The term blended family highlights the unique challenge of finding acceptable ways to blend the lives, experiences, expectations and dreams of parents who remarry and the children involved. The ratio of people in the United States who live in blended families is one in three.
Blending a family can feel like mixing oil and water, and many families are taken by surprise by the challenges it presents. However, it is possible to be successful with commitment, compromise and patience.
Consider these tips for dealing with common struggles.
• Challenges children experience – Divorce and blending new families can be difficult for children to navigate. The greatest struggle they face is dealing with the loss of the family they once had or hoped to have and finding ways of maintaining loyalties in the new family setup. A child may love both parents, but feel uncomfortable vocalizing that with either parent. It is worse if the parents and stepparents don't get along, and the kids become pawns in their disagreements. As a parent and stepparent, the best thing you can do for your children is to focus on getting along with all the adults involved. You don't have to love each other, but you can be civil, and it's essential to keep the children out of your disagreements.
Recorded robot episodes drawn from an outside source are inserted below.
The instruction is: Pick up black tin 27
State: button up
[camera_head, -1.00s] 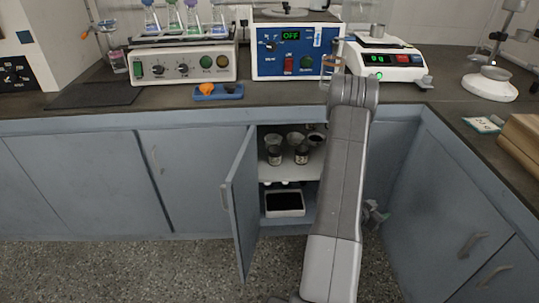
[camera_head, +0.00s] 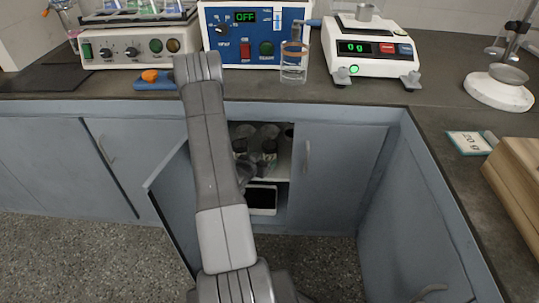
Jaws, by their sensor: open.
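In the head view, small dark containers with pale labels stand on the upper shelf of the open cabinet. One dark container (camera_head: 269,147) shows right of my arm, and another (camera_head: 240,146) is close beside the arm. The labels are too small to read, so I cannot tell which is black tin 27. My gripper (camera_head: 252,172) is open, low in front of the cabinet opening, just below the dark containers. The arm partly hides the gripper and the left part of the opening. I cannot tell whether the gripper touches anything.
The cabinet door (camera_head: 172,205) stands open at left. A white tray (camera_head: 262,200) with a dark inside sits on the lower shelf. On the counter are a blue device (camera_head: 232,50) reading OFF, a glass beaker (camera_head: 293,62) and a white balance (camera_head: 372,55).

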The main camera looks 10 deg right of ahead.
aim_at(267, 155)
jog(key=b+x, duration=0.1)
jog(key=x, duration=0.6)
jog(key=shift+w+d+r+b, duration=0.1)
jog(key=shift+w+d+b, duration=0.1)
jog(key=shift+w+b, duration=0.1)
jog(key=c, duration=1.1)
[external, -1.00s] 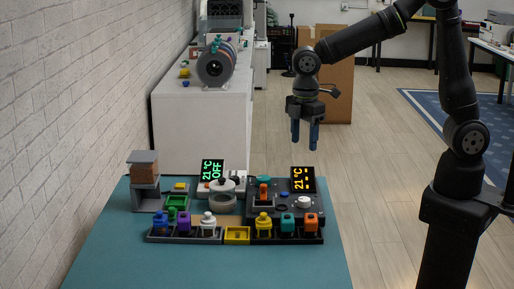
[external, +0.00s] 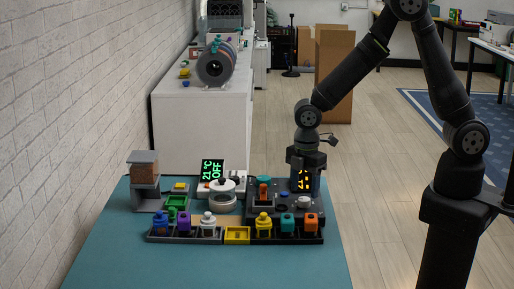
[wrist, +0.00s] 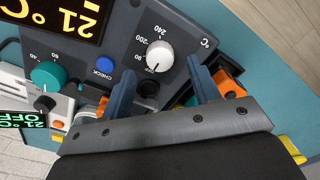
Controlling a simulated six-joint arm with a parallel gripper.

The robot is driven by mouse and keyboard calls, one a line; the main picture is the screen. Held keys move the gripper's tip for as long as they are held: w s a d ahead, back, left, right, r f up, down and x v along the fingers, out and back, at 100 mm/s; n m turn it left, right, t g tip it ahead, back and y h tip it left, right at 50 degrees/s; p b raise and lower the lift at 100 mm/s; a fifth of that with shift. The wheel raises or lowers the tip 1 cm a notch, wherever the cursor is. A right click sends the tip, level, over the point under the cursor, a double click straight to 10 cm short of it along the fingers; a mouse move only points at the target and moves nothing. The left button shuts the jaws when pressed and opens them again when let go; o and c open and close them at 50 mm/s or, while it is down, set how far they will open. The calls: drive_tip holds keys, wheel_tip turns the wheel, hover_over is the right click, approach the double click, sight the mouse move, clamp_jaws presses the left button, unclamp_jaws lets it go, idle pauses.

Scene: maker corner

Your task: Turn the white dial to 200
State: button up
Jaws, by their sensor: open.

• Challenges parents and stepparents experience – Parenting in stepfamilies typically involves a couple joining in the middle of established parenting methods. Parenting styles include a mix of firmness/permissiveness and kindness/hostility. If one parent is more permissive and kind, while the other is firm and more harsh, problems will result. Parents who use the same styles will likely have fewer challenges. Try your best to align your methods and reach compromises. Also, children generally respond better when they are disciplined by their own parent, who should be the one to deal with difficult discipline issues. Both the parent and stepparent can manage day-to-day issues so that children know adults are to be respected. Make sure to be 100 percent consistent with each other on everyday matters.
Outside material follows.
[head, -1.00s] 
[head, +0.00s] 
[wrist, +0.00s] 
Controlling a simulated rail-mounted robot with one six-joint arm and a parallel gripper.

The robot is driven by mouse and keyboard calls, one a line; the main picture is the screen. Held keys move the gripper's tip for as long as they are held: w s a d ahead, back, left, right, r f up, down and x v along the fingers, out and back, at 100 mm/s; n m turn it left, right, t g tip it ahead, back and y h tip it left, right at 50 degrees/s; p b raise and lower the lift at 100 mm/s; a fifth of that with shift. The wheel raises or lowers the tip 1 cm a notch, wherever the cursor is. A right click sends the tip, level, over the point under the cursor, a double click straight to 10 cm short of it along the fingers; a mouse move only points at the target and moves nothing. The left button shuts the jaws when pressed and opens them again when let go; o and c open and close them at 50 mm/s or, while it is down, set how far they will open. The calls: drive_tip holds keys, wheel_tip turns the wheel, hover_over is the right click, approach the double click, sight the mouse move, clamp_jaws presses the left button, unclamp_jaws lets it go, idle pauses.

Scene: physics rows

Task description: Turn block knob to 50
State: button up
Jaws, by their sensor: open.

• Couple relationship challenges – When couples commit and create a new blended family, they are often a bit older than a typical newlywed couple. Because of this, they come into the new relationship with more experience, opinions, traditions, expectations and established ways of living their lives. It can be difficult to align these realities. One thing that can help is for couples to sit down together and discuss the parenting approaches used on them as a child and how they now feel about those approaches. Then couples should discuss the methods they have used as adults and why they chose to use them. As both partners better understand the context and reasons behind these approaches, it is easier to understand what the other is trying to do in their parenting. It also provides a forum for couples to discuss the middle ground they can find in future approaches. Compromise is critical, as is being selfless. If one person always gets his or her way, that means the other person doesn't, which can cause hurt and more challenges.
Blending families can be complicated. However, when these families are created, they can be just what everyone involved wants and needs. If you work to understand your partner's perspectives, compromise to ensure your partner's opinions and approaches are considered, and selflessly love the family, being in a blended family can be a wonderful experience for all involved.
*with information from Patricia Papernow, nationally acclaimed blended family expert.